EXERCISE REQUIREMENTS: With pictures left out, retype exactly the lines from the one containing "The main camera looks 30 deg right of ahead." through the final line of the entries.

SUPPLIED INFORMATION:

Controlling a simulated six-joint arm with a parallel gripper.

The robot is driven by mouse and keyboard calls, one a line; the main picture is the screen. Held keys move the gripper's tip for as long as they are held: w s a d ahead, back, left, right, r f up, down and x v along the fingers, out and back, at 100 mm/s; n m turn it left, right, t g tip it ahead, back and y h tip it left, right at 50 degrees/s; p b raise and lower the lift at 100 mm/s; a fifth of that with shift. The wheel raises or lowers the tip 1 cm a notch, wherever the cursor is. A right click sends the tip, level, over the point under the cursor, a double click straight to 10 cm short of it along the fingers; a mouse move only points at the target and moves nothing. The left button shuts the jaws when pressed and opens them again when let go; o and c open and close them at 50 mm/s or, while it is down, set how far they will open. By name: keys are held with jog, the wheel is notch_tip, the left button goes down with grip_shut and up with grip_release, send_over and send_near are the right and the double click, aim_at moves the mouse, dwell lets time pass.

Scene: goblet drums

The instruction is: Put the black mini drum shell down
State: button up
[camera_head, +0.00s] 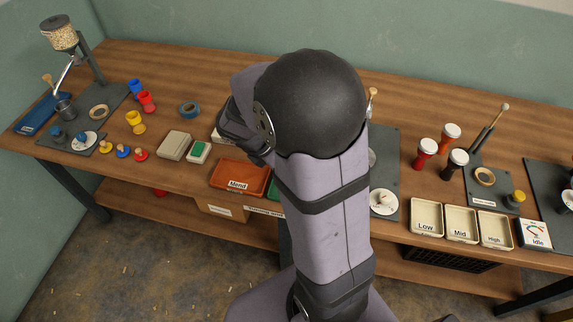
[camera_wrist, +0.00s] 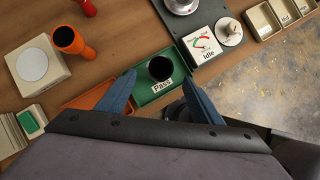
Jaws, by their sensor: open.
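The black mini drum shell (camera_wrist: 160,67) stands in the green tray labelled Pass (camera_wrist: 148,96), its dark round opening facing up in the wrist view. My gripper (camera_wrist: 159,80) is open, its two blue fingers spread to the left and right of the shell, with gaps visible on both sides. In the head view my arm hides the shell and the fingertips. Only a small piece of the green tray (camera_head: 274,190) shows there beside my arm.
The orange Mend tray (camera_head: 238,178) adjoins the green tray on the left. A meter marked Idle (camera_wrist: 203,46) stands just right of it. An orange drum (camera_wrist: 68,40) sits by a pale box (camera_wrist: 36,65). Low, Mid and High trays (camera_head: 460,224) line the front edge at right.

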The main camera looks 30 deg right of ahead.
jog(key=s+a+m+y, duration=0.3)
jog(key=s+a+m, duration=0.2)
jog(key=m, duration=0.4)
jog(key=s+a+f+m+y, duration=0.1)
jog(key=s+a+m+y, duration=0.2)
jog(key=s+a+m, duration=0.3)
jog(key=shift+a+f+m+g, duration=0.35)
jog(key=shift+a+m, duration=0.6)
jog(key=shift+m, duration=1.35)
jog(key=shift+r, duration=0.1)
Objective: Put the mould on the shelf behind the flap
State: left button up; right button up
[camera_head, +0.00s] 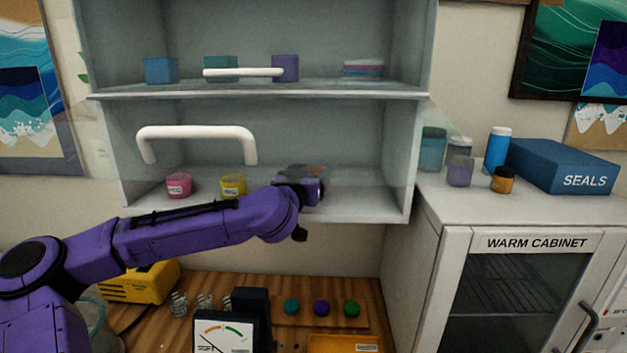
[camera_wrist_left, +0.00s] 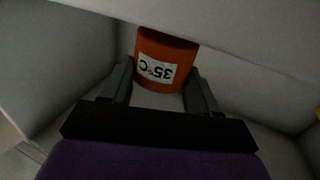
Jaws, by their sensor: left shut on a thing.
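My left gripper (camera_head: 310,190) reaches into the lower shelf compartment. It is shut on an orange pot (camera_wrist_left: 163,58) with a white "35°C" label, upside down in the left wrist view. I cannot tell for sure that this pot is the mould. The lower shelf (camera_head: 365,205) also bears a pink pot (camera_head: 179,185) and a yellow pot (camera_head: 233,186). A clear flap with a white handle (camera_head: 197,134) appears swung outward above my arm.
A second white handle (camera_head: 243,72) crosses the upper compartment, which holds several blocks. Below are a wooden bench (camera_head: 215,285), a dial meter (camera_head: 223,335) and a yellow device (camera_head: 140,284). The warm cabinet (camera_head: 530,243) stands at the right, with jars and a blue SEALS box (camera_head: 563,166) on top.

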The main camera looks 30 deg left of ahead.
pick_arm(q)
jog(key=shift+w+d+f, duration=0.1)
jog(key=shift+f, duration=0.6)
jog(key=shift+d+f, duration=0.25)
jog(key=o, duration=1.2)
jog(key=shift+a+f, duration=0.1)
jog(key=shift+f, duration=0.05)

RESPONSE FOR THIS EXERCISE:
The main camera looks 30 deg right of ahead.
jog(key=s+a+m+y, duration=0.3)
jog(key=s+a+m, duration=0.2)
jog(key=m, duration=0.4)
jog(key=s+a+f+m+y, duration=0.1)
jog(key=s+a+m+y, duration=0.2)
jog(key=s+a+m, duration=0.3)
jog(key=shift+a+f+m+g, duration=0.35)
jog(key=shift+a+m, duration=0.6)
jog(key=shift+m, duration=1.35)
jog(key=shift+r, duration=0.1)
Objective: Put the mould on the shelf behind the flap
State: left button up; right button up
[camera_head, +0.00s] 
[camera_wrist_left, +0.00s] 
Jaws, by their sensor: left shut on a thing.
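My left gripper (camera_head: 310,190) reaches into the lower shelf compartment. It is shut on an orange pot (camera_wrist_left: 163,58) with a white "35°C" label, upside down in the left wrist view. I cannot tell for sure that this pot is the mould. The lower shelf (camera_head: 365,205) also bears a pink pot (camera_head: 179,185) and a yellow pot (camera_head: 233,186). A clear flap with a white handle (camera_head: 197,134) appears swung outward above my arm.
A second white handle (camera_head: 243,72) crosses the upper compartment, which holds several blocks. Below are a wooden bench (camera_head: 215,285), a dial meter (camera_head: 223,335) and a yellow device (camera_head: 140,284). The warm cabinet (camera_head: 530,243) stands at the right, with jars and a blue SEALS box (camera_head: 563,166) on top.

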The main camera looks 30 deg left of ahead.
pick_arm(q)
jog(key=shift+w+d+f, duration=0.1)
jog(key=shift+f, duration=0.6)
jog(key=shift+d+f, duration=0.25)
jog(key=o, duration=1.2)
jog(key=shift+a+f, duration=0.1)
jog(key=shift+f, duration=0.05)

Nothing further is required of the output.